─── Dataset extract

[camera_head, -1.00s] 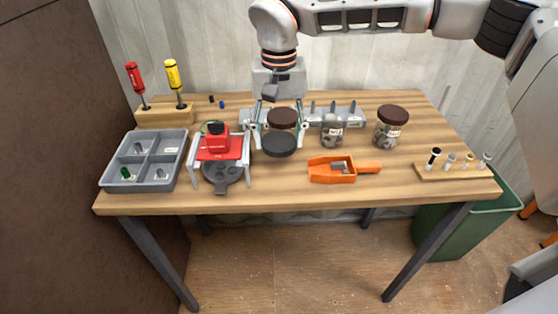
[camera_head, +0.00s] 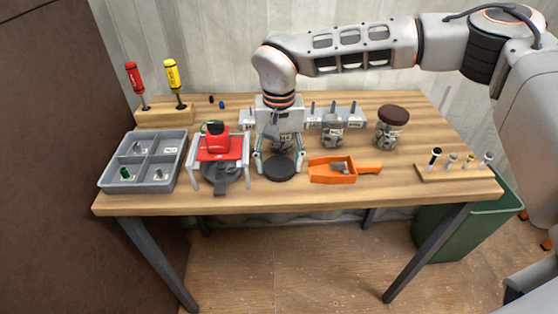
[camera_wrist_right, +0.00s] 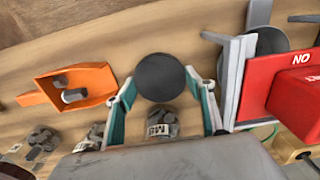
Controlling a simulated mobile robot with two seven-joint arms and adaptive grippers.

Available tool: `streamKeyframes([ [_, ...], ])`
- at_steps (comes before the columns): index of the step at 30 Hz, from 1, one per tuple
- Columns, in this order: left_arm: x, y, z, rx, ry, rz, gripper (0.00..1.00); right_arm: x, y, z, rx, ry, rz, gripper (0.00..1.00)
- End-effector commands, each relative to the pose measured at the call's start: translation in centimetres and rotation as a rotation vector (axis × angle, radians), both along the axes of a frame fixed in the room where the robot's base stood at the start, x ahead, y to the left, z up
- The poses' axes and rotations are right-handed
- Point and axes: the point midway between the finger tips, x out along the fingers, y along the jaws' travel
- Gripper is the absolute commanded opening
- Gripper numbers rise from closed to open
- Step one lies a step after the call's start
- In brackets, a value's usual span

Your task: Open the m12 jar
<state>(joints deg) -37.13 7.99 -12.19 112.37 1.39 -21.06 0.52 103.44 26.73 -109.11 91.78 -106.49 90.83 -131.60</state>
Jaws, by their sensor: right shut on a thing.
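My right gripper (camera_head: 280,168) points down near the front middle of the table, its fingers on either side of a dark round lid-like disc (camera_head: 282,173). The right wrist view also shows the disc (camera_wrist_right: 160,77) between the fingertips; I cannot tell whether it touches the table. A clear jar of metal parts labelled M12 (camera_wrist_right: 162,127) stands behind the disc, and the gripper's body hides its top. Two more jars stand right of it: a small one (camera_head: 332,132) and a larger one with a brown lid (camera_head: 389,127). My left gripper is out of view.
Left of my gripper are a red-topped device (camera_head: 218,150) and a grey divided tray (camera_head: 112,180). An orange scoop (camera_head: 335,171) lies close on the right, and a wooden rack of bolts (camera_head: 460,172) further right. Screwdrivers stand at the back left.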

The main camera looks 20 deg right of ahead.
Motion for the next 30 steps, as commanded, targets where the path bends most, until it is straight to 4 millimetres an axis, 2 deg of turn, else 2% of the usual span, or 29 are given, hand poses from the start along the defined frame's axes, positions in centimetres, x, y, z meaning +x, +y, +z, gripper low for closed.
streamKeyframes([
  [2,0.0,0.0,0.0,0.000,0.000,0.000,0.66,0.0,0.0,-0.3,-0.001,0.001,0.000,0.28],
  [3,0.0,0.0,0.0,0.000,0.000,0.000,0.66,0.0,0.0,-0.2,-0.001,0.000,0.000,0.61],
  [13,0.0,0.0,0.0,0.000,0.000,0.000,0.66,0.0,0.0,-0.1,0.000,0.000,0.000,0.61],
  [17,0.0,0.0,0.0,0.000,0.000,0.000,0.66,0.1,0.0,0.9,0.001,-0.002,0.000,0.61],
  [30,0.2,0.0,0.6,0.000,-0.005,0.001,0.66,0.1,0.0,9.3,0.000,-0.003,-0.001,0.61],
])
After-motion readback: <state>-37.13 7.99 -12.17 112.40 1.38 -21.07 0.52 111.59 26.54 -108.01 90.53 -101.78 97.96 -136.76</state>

──────

Of the lines in the listing, how many hold the word "call"? Nothing but the number is needed.

Solution for this problem: 2